**WHAT IS EXPECTED**
Reproduce every line, starting at the one that contains "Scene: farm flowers" and ending at the last line of the data, exactly as it stands; pictures are omitted.

**MATERIAL**

------

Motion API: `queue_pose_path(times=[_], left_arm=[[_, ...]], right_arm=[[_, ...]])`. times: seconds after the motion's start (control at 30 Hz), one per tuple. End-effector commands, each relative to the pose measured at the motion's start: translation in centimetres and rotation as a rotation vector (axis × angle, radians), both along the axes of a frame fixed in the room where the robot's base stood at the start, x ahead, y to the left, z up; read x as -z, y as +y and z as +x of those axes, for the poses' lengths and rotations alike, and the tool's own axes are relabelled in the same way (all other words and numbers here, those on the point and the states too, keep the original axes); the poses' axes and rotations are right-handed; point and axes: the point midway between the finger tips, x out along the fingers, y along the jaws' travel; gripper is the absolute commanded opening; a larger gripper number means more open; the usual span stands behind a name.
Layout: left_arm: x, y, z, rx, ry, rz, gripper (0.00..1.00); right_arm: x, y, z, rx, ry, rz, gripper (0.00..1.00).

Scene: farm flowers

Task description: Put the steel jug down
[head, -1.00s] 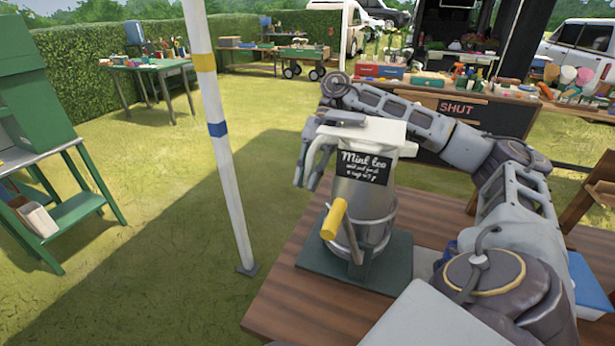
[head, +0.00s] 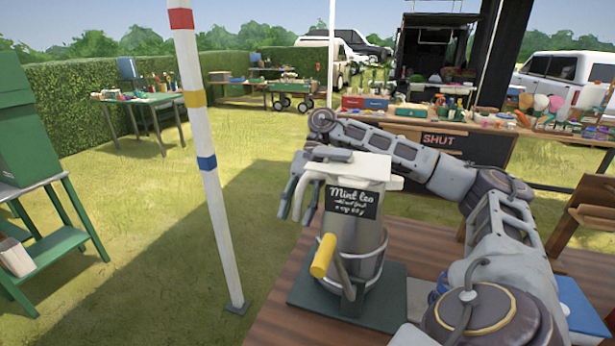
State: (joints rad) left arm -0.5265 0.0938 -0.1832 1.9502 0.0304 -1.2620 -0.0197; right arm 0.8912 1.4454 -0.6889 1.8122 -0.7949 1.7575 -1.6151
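A steel jug-like vessel (head: 363,238) with a black "Mint tea" label and a white top stands upright in a ring holder on a dark green base (head: 387,302). A yellow handle (head: 323,256) sticks out at its front. My right gripper (head: 298,200) is at the vessel's upper left, partly behind it, with its fingers pointing down. The vessel hides part of this gripper, so I cannot tell whether it is open or shut, or whether it holds anything. My left gripper is not in view.
The base rests on a brown wooden table (head: 284,322). A striped pole (head: 208,190) stands in the grass left of it. A blue box (head: 582,308) lies at the right, beyond my right arm. A stall counter (head: 455,150) with goods stands behind.

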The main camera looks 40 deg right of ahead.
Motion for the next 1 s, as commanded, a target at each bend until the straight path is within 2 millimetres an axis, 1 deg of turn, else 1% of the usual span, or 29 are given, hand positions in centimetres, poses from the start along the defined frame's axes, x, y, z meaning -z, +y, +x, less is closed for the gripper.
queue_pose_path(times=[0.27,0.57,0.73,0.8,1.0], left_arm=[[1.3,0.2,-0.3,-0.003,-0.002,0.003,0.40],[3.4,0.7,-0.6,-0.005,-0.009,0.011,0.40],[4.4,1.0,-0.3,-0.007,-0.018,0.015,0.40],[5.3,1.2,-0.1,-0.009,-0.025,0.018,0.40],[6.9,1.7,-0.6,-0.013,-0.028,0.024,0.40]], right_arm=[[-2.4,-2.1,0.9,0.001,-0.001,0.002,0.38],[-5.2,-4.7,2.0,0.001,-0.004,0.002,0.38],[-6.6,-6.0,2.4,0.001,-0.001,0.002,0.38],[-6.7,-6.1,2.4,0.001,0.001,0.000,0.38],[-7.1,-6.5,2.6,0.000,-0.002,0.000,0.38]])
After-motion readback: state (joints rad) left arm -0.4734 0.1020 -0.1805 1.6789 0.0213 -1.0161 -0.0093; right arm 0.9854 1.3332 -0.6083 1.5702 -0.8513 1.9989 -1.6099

------

**PROBLEM SOLUTION**
Scene: farm flowers

Task description: Put the steel jug down
[head, -1.00s] 
[head, +0.00s] 
State: (joints rad) left arm -0.5265 0.0938 -0.1832 1.9502 0.0304 -1.2620 -0.0197; right arm 0.8912 1.4454 -0.6889 1.8122 -0.7949 1.7575 -1.6151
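A steel jug-like vessel (head: 363,238) with a black "Mint tea" label and a white top stands upright in a ring holder on a dark green base (head: 387,302). A yellow handle (head: 323,256) sticks out at its front. My right gripper (head: 298,200) is at the vessel's upper left, partly behind it, with its fingers pointing down. The vessel hides part of this gripper, so I cannot tell whether it is open or shut, or whether it holds anything. My left gripper is not in view.
The base rests on a brown wooden table (head: 284,322). A striped pole (head: 208,190) stands in the grass left of it. A blue box (head: 582,308) lies at the right, beyond my right arm. A stall counter (head: 455,150) with goods stands behind.

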The main camera looks 40 deg right of ahead.
Motion for the next 1 s, as commanded, a target at each bend until the straight path is within 2 millimetres an axis, 1 deg of turn, else 1% of the usual span, or 29 are given, hand positions in centimetres, poses from the start along the defined frame's axes, x, y, z meaning -z, +y, +x, less is closed for the gripper.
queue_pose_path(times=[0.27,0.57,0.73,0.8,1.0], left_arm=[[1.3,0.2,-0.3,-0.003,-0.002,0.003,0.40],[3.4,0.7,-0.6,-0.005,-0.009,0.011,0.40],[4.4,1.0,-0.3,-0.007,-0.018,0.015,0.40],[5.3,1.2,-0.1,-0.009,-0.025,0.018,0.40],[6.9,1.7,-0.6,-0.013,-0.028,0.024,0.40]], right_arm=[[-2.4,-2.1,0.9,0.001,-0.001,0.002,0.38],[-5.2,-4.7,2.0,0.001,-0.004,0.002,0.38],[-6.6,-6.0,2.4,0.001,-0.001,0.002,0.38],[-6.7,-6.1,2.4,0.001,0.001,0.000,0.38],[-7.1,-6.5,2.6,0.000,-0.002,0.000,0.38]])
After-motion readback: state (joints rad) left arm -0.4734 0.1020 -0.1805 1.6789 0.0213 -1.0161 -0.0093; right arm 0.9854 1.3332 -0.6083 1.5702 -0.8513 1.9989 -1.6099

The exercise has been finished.